__Prompt__:
Wherever a line in the data below holds "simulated", copy that line.

++++ Supplied records ++++

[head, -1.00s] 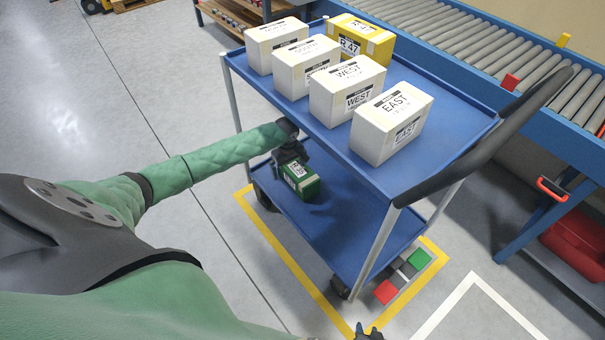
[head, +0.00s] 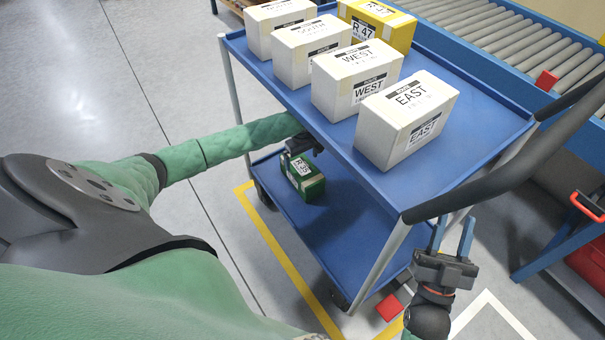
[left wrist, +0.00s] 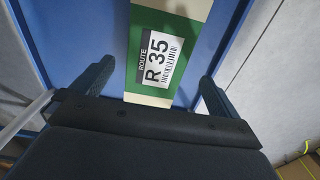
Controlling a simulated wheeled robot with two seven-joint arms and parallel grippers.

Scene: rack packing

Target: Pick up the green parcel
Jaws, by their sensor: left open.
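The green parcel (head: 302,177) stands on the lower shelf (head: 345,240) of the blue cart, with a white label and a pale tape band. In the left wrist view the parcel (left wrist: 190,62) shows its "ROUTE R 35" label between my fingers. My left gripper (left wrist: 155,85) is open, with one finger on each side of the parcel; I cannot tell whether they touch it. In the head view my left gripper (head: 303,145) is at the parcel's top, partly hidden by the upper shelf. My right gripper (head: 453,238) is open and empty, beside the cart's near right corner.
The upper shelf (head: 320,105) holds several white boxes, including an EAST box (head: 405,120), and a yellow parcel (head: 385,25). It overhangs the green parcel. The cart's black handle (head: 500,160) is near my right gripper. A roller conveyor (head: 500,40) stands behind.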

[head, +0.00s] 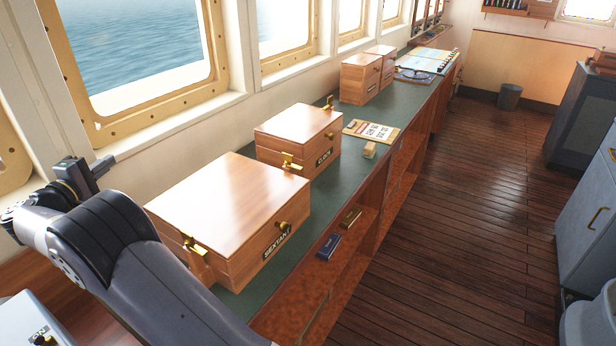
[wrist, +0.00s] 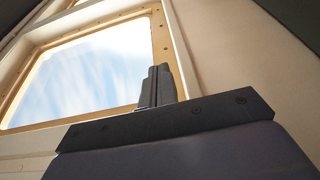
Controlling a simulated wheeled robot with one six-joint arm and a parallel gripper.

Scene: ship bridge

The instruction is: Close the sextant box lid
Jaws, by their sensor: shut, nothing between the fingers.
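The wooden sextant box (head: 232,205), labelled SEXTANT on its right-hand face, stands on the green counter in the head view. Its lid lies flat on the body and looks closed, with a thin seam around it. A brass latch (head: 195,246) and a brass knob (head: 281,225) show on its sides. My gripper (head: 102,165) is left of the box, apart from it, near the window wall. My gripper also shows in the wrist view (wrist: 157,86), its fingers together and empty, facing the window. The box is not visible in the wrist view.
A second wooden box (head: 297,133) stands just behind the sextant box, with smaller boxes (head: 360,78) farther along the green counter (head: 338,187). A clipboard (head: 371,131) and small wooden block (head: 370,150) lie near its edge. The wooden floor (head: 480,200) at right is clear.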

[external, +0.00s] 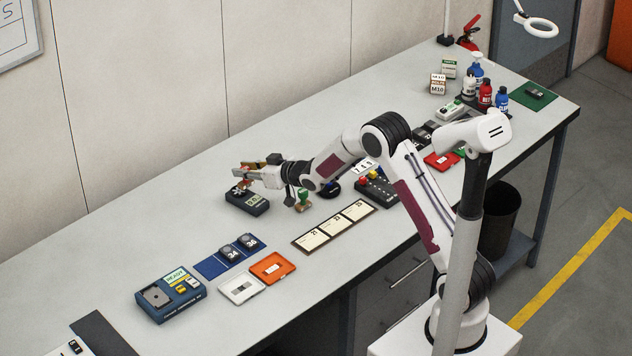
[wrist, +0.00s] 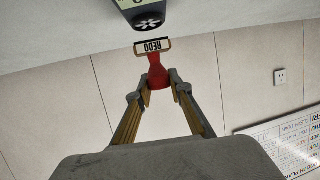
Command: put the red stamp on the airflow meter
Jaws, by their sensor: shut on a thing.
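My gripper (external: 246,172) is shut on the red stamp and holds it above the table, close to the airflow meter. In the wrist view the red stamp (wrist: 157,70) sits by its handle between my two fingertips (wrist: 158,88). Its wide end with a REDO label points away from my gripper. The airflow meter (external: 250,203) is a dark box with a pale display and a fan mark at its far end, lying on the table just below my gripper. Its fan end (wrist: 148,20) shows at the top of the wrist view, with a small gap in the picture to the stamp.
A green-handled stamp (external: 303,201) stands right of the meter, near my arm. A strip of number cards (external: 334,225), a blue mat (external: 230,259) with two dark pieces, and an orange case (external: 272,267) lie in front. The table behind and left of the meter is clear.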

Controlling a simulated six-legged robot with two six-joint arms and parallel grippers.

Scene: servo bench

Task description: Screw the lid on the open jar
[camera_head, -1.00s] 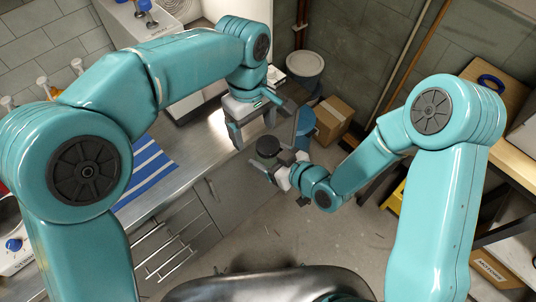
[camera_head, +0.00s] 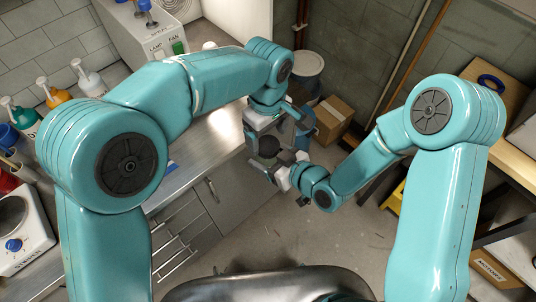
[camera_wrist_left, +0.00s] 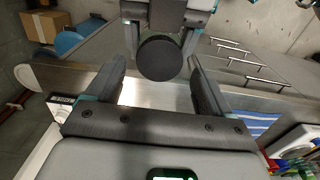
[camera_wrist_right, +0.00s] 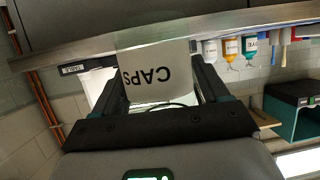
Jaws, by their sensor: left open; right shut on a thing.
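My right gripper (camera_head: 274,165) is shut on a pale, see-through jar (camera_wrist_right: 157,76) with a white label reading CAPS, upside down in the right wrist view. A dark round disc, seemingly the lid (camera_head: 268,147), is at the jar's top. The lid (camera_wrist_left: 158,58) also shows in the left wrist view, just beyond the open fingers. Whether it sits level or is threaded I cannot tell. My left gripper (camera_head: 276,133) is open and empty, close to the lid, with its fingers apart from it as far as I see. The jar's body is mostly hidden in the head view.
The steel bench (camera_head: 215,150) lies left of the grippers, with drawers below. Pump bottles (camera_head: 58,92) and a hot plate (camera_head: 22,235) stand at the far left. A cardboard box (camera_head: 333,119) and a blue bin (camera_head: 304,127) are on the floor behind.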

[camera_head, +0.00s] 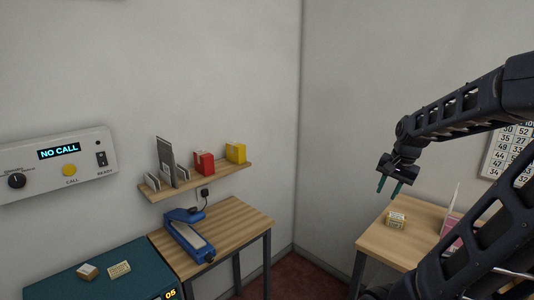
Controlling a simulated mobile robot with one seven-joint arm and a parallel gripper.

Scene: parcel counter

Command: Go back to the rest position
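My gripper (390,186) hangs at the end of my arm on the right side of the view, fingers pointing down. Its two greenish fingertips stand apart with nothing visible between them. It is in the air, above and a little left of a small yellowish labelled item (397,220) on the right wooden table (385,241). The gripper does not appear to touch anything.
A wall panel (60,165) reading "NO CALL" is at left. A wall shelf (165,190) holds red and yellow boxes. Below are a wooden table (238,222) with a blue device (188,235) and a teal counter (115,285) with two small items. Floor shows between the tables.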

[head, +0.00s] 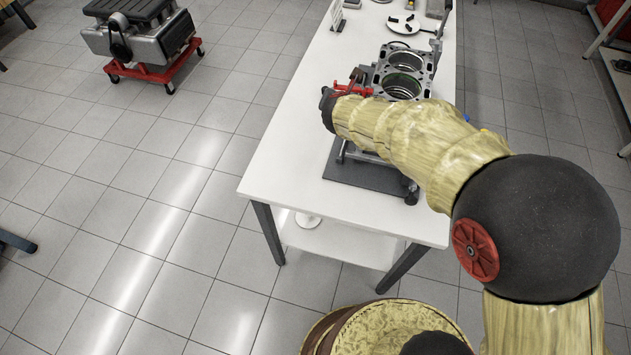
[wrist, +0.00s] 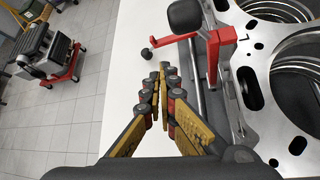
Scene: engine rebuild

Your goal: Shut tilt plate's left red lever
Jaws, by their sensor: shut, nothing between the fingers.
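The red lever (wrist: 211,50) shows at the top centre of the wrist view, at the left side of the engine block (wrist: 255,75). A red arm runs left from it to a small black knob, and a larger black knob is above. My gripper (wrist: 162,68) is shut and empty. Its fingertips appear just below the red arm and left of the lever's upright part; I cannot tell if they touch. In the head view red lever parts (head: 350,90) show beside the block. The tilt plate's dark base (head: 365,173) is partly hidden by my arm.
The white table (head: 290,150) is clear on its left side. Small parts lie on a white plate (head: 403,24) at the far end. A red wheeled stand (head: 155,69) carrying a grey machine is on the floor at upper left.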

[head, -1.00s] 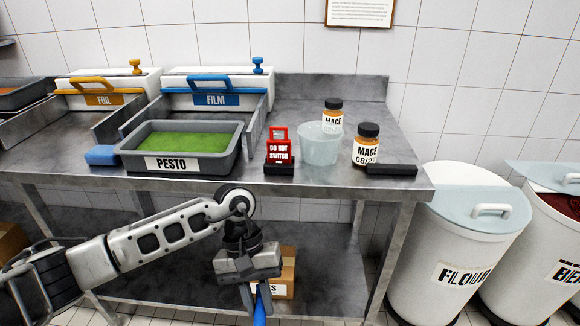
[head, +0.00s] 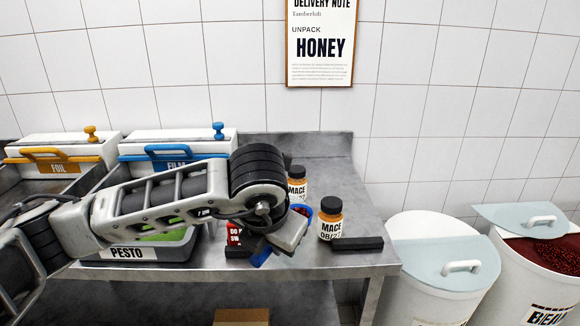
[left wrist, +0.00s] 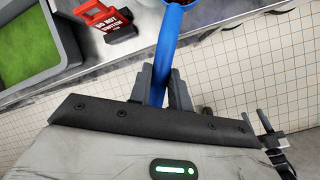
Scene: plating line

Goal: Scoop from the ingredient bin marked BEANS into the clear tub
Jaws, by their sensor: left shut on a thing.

++++
++++ Supplied records ++++

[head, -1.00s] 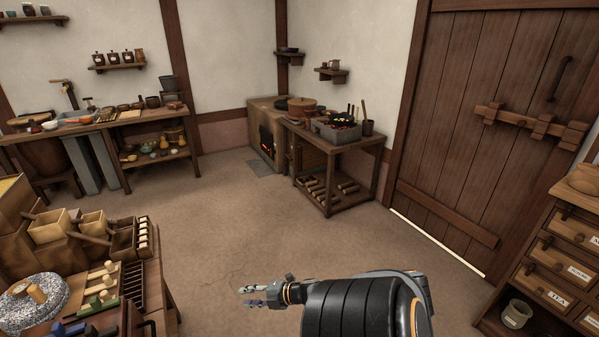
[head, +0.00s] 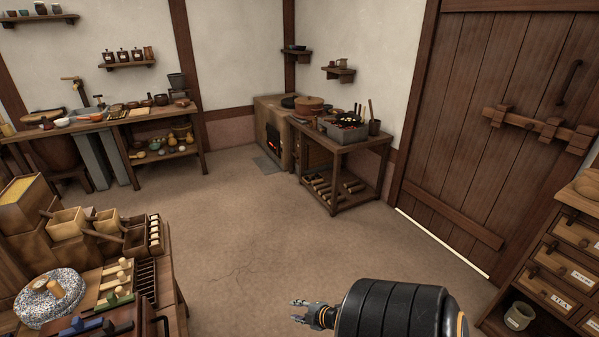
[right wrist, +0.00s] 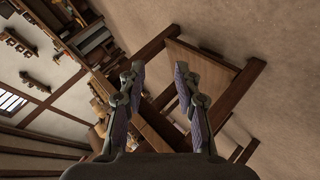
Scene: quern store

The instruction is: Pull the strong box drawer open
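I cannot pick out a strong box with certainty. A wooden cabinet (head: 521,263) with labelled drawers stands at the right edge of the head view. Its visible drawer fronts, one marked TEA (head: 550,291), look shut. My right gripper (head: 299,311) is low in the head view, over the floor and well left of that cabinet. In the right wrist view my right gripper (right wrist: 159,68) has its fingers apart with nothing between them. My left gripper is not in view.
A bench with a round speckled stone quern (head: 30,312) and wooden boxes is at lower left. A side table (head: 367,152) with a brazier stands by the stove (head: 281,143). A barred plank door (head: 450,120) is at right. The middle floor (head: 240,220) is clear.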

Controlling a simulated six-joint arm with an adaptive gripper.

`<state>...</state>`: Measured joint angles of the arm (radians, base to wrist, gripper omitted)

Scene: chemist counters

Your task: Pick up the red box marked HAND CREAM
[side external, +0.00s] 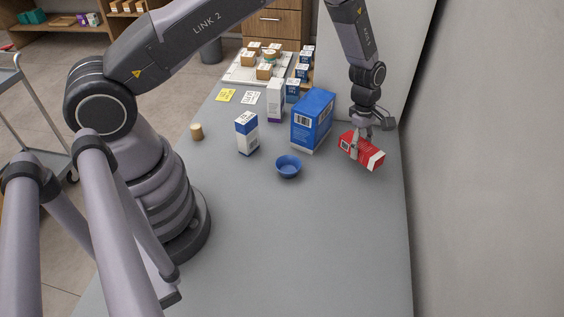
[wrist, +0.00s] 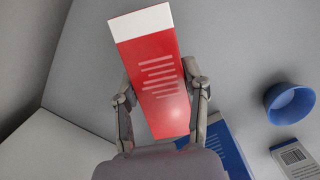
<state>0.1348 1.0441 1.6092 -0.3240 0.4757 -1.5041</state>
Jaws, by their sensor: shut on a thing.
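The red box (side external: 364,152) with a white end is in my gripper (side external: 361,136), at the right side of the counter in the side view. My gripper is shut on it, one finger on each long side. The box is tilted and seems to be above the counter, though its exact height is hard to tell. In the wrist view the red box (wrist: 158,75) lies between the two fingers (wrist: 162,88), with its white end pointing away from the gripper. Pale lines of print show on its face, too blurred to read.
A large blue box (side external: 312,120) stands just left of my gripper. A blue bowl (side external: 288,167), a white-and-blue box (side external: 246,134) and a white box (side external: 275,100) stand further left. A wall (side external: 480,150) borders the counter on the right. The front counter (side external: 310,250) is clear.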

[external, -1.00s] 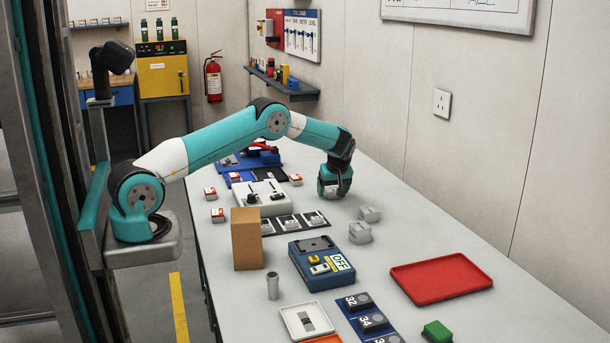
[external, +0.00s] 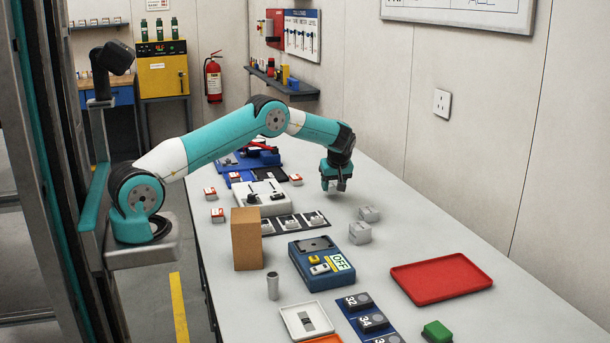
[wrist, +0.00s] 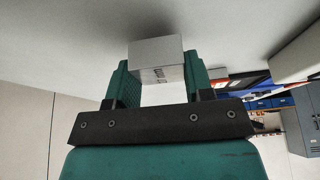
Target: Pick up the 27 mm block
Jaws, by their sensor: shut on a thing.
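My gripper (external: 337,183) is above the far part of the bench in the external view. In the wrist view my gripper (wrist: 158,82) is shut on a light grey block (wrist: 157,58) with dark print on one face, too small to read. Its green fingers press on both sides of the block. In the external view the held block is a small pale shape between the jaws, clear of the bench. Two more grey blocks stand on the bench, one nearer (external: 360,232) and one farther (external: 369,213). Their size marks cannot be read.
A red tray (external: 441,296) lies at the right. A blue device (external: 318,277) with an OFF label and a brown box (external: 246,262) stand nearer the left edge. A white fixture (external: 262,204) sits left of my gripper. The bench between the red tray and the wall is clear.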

++++

__Expected answer__:
Controlling a simulated wheeled robot with two seven-joint arms and parallel grippers.
Controlling a simulated wheeled robot with one six-joint arm and a parallel gripper.
Controlling a simulated six-legged robot with two six-joint arms and parallel grippers.
Controlling a simulated mobile robot with one seven-joint arm and a parallel gripper.
Controlling a simulated six-joint arm with an adaptive gripper.

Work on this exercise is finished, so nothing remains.